Data for processing
════════════════
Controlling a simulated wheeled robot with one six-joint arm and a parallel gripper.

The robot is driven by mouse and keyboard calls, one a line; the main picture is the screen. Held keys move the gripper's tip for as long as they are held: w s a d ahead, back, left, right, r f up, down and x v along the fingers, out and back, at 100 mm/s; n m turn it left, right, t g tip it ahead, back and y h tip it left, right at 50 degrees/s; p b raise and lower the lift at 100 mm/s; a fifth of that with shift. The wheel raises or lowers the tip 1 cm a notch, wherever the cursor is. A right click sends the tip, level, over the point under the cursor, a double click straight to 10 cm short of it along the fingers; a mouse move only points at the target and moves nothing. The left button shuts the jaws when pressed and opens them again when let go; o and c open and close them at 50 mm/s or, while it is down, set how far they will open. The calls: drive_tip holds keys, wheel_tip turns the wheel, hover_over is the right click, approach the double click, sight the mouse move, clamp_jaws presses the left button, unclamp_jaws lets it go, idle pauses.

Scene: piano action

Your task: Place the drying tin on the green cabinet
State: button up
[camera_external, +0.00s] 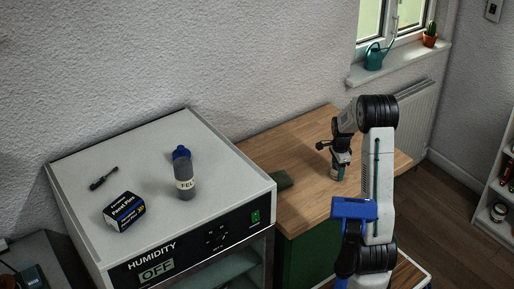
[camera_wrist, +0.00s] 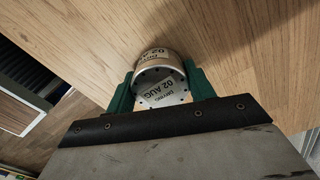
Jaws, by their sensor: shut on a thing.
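The drying tin (camera_wrist: 160,85) is a small round silver tin with a perforated lid marked "DRYING 02 AUG". In the wrist view it sits between the two green fingers of my gripper (camera_wrist: 161,88), which is shut on it. In the external view the tin (camera_external: 338,173) shows below my gripper (camera_external: 338,160), over the wooden top of the green cabinet (camera_external: 305,205). The tin is upright, at or very close to the wood; I cannot tell whether it touches. The cabinet's green front (camera_external: 306,252) is partly hidden by my arm.
A white humidity cabinet (camera_external: 150,160) on the left carries a dark bottle (camera_external: 184,178), a small box (camera_external: 123,211) and a screwdriver (camera_external: 103,179). The wood around the tin is clear.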

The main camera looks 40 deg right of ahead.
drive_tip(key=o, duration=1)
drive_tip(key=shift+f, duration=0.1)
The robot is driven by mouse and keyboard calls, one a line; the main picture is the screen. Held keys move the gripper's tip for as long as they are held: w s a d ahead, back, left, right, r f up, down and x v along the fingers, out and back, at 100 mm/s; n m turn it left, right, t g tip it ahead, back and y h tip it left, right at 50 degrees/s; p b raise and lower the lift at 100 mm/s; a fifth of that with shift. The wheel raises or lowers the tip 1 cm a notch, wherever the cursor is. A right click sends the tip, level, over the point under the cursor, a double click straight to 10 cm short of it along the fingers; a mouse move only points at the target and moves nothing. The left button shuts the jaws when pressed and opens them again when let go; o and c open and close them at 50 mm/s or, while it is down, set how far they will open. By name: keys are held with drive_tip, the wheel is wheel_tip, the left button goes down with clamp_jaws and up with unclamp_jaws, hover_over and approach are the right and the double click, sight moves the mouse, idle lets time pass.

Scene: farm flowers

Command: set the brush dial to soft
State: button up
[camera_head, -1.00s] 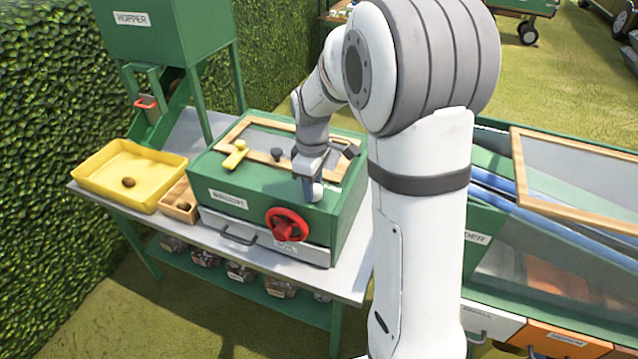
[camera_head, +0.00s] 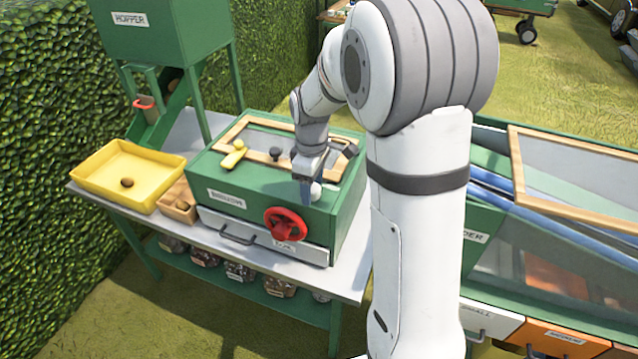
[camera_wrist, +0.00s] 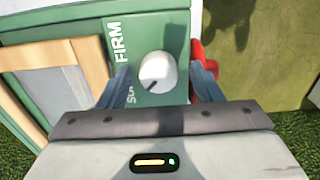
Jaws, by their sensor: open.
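The brush dial (camera_wrist: 157,72) is a round white knob on the green brushing machine (camera_head: 268,203). It shows as a small white ball in the head view (camera_head: 316,190). A short dark mark on its face points down-left in the wrist view. The word FIRM (camera_wrist: 118,42) is printed up-left of it; a second word below, starting with SO, is partly hidden by a finger. My gripper (camera_wrist: 161,84) is open, with one blue-grey finger on each side of the dial and a visible gap to each. In the head view my gripper (camera_head: 307,190) is down at the dial.
A red handwheel (camera_head: 285,224) sits on the machine's front, close to the right finger in the wrist view. A wood-framed top with a yellow handle (camera_head: 233,158) lies left of the dial. A yellow tray (camera_head: 125,172) and a hopper (camera_head: 165,30) stand farther left.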

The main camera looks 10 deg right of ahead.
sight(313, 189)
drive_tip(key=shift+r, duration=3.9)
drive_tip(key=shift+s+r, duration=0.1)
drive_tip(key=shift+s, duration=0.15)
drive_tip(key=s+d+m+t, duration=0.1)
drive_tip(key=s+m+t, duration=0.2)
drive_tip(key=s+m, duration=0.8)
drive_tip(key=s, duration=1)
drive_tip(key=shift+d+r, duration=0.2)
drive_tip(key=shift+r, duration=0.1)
════════════════
Work to complete
An exact transcription of all the entries is required, without the pictures.

Solved exercise
Controlling a simulated wheeled robot with one six-joint arm and a parallel gripper.

The robot is driven by mouse and keyboard calls, one a line; the main picture is the screen. Held keys move the gripper's tip for as long as they are held: w s a d ahead, back, left, right, r f up, down and x v along the fingers, out and back, at 100 mm/s; n m turn it left, right, t g tip it ahead, back and y h tip it left, right at 50 degrees/s; p b raise and lower the lift at 100 mm/s; a fifth of that with shift. The wheel raises or lowers the tip 1 cm a notch, wherever the cursor is. A right click sends the tip, level, over the point under the cursor, a double click straight to 10 cm short of it along the fingers; a mouse move only points at the target and moves nothing. The left button shuts the jaws when pressed and opens them again when let go; o and c open and close them at 50 mm/s or, while it is down, set how far they will open. The calls: drive_tip holds keys, wheel_tip turns the wheel, hover_over is the right click, approach the double click, sight the mouse move, clamp_jaws presses the left button, unclamp_jaws lets it go, idle pauses.

Scene: piano action

Your task: Place the drying tin on the green cabinet
State: button up
[camera_external, +0.00s] 
[camera_wrist, +0.00s] 
Jaws, by their sensor: shut on a thing.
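The drying tin (camera_wrist: 160,85) is a small round silver tin with a perforated lid marked "DRYING 02 AUG". In the wrist view it sits between the two green fingers of my gripper (camera_wrist: 161,88), which is shut on it. In the external view the tin (camera_external: 338,173) shows below my gripper (camera_external: 338,160), over the wooden top of the green cabinet (camera_external: 305,205). The tin is upright, at or very close to the wood; I cannot tell whether it touches. The cabinet's green front (camera_external: 306,252) is partly hidden by my arm.
A white humidity cabinet (camera_external: 150,160) on the left carries a dark bottle (camera_external: 184,178), a small box (camera_external: 123,211) and a screwdriver (camera_external: 103,179). The wood around the tin is clear.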

The main camera looks 40 deg right of ahead.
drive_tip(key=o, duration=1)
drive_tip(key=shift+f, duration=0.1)
The robot is driven by mouse and keyboard calls, one a line; the main picture is the screen. Held keys move the gripper's tip for as long as they are held: w s a d ahead, back, left, right, r f up, down and x v along the fingers, out and back, at 100 mm/s; n m turn it left, right, t g tip it ahead, back and y h tip it left, right at 50 degrees/s; p b raise and lower the lift at 100 mm/s; a fifth of that with shift. The wheel raises or lowers the tip 1 cm a notch, wherever the cursor is. A right click sends the tip, level, over the point under the cursor, a double click straight to 10 cm short of it along the fingers; a mouse move only points at the target and moves nothing. The left button shuts the jaws when pressed and opens them again when let go; o and c open and close them at 50 mm/s or, while it is down, set how far they will open. By name: keys are held with drive_tip, the wheel is wheel_tip, the left button goes down with clamp_jaws and up with unclamp_jaws, hover_over and approach are the right and the double click, sight moves the mouse, idle lets time pass.

Scene: farm flowers

Command: set the brush dial to soft
State: button up
[camera_head, -1.00s] 
[camera_head, +0.00s] 
[camera_wrist, +0.00s] 
Jaws, by their sensor: open.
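The brush dial (camera_wrist: 157,72) is a round white knob on the green brushing machine (camera_head: 268,203). It shows as a small white ball in the head view (camera_head: 316,190). A short dark mark on its face points down-left in the wrist view. The word FIRM (camera_wrist: 118,42) is printed up-left of it; a second word below, starting with SO, is partly hidden by a finger. My gripper (camera_wrist: 161,84) is open, with one blue-grey finger on each side of the dial and a visible gap to each. In the head view my gripper (camera_head: 307,190) is down at the dial.
A red handwheel (camera_head: 285,224) sits on the machine's front, close to the right finger in the wrist view. A wood-framed top with a yellow handle (camera_head: 233,158) lies left of the dial. A yellow tray (camera_head: 125,172) and a hopper (camera_head: 165,30) stand farther left.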

The main camera looks 10 deg right of ahead.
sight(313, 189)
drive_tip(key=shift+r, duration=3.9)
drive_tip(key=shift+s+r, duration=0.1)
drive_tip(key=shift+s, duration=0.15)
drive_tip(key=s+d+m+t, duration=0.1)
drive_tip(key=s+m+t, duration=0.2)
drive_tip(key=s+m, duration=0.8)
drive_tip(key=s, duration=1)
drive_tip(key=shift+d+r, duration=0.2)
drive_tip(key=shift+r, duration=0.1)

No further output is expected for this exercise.